Lean Development for Lean Times
Yesterday I went to Agile Vancouver’s Lean Development for Lean Times event. It was a series of three speakers talking about different aspects of using lean with agile methodologies.
Katherine Radeka talked about lean product development, although I’d say the session crossed over into some more generic lean concepts, as well as discussing the cross-over from lean manufacturing to lean software development. There were some interesting ideas, but nothing earth-shattering for me, anyway. The best thing I took away from this was the idea of waste versus necessary waste. It’s a good way to think about some of those things which your customers don’t value, but you really have to do anyway.

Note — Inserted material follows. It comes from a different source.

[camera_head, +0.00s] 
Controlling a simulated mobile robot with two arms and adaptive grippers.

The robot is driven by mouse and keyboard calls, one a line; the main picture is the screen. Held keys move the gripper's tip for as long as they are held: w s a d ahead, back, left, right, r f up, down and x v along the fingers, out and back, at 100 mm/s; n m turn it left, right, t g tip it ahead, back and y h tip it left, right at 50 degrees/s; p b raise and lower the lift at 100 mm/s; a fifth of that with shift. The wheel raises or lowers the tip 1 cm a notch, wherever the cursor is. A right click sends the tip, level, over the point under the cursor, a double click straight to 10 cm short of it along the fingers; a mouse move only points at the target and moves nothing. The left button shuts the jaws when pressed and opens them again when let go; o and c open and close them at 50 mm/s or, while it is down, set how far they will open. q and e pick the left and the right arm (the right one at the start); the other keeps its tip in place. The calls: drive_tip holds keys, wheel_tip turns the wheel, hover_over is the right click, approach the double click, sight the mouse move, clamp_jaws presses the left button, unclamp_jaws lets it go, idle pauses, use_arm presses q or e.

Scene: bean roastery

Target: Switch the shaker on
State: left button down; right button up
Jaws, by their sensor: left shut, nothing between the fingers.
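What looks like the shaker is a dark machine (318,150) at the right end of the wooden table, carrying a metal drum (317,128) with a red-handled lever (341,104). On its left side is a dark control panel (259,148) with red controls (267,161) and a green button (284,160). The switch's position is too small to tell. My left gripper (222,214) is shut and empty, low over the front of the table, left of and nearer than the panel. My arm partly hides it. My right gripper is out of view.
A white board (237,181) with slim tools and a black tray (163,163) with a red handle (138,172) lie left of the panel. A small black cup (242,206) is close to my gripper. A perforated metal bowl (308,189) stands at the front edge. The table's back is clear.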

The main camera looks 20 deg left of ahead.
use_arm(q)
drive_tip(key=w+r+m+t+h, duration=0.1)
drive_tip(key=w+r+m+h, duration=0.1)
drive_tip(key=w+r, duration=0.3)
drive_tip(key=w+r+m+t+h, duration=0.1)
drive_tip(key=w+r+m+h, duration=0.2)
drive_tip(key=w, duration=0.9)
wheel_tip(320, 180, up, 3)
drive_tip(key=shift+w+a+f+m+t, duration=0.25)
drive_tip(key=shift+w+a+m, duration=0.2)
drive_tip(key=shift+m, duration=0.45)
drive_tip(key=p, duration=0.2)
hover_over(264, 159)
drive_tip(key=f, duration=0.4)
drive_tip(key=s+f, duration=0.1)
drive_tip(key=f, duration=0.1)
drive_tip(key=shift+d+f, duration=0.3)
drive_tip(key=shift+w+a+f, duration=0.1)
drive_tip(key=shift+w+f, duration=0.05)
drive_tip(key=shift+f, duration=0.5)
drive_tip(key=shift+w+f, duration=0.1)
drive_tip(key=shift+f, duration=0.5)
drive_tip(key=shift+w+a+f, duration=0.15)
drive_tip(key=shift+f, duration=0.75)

Eric Ries was by far the star of the day for me. He’s an engaging speaker and I enjoyed learning about how he runs development in his business (the topic was lean start-ups) — definitely very lean and very agile. He uses continuous deployment to promote changes to production within 20 minutes, and has an ‘immune’ system which monitors how those changes impact users’ behavior so that bad ideas can be rolled back quickly. Well beyond what I’d ever need at my company, but I got some good ideas for improving things, and got a glimpse of what’s possible.
Last up for the day was Corey Ladas, who talked about Scrum-ban, which is basically applying lean principles to Scrum. Again with this talk I got some excellent ideas for refining our Scrum process to eliminate waste and refine our processes. I do think, though, that many of the concepts he presented would only be appropriate for a high-performing Scrum team within an organization with a reasonable level of maturity around agile concepts. Good ideas, but if I were to roll some of them out here, I think alot of things would break.
Overall a great event from Agile Vancouver, especially for $25.